Review: Musical Maverick
John Cage at SCU

john cage Composer John Cage

The Santa Clara University students and guests sitting around me looked confused. There were shuffles and muffled whispers. The newest Justin Bieber song played over and over in my head as I waited for pianist Alex Christie to begin.

For 4 minutes and 33 seconds, the entire audience at Santa Clara University's music hall sat in silence, unsure of why they weren't hearing any noise from the man sitting at the piano.

Last Wednesday, Oct. 24, the SCU Music at Noon series hosted a "Musical Mavericks" concert to celebrate the 100th anniversary of visionary American composer John Cage.
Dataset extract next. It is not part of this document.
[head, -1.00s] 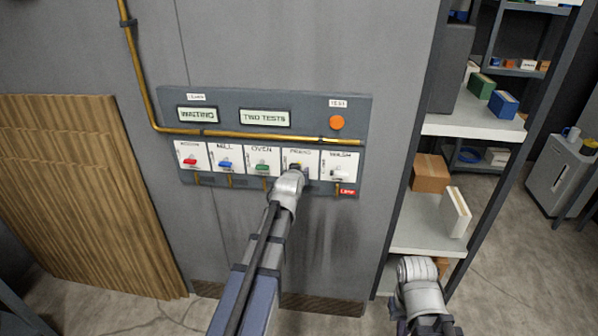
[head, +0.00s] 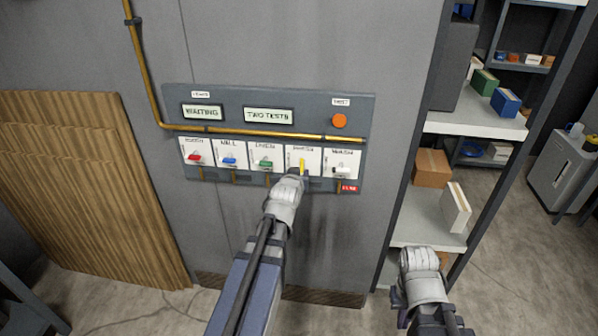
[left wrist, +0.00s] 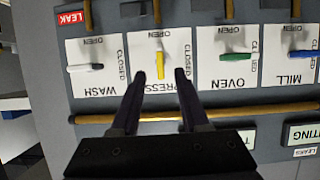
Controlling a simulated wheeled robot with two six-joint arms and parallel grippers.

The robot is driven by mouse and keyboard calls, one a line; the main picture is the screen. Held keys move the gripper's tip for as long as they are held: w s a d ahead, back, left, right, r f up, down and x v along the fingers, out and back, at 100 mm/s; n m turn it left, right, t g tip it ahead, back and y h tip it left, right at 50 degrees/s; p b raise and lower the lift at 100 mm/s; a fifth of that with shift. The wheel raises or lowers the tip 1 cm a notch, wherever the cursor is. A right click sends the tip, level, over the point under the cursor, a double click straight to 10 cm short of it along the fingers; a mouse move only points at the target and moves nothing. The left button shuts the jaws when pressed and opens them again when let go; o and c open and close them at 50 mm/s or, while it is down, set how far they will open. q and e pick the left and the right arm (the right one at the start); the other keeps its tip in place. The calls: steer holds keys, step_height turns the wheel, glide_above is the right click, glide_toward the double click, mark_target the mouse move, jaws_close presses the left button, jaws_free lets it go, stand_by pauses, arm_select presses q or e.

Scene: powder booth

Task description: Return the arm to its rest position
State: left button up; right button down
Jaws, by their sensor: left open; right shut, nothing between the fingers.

Cage, who died in 1979, was a music theorist, writer, artist and one of the most influential American composers of the 20th century. He is perhaps best known for his 1952 composition, 4'33", which is performed in deliberate silence. The complex preparation for the performance, and the arbitrary-yet-somehow-meaningful length, lie at the heart of the work's artfulness. And while it is often assumed that the content of the composition is the absence of sound, it is actually the presence of sounds—around them and inside their heads—heard by the audience during the performance that creates the "music."

"I actually thought that he had forgotten the notes," one audience member commented, "until I realized that the entire composition was supposed to be silent."

As the Christie stood and took a bow, the entire crowd burst out in applause, as if he had done something revolutionary. It seems that even 60 years after its premiere, 4'33"—and John Cage—still have the power to confuse, and compel, modern audiences.

The Musical Mavericks series continues at SCU in late January with the Santa Clara New Music Festival.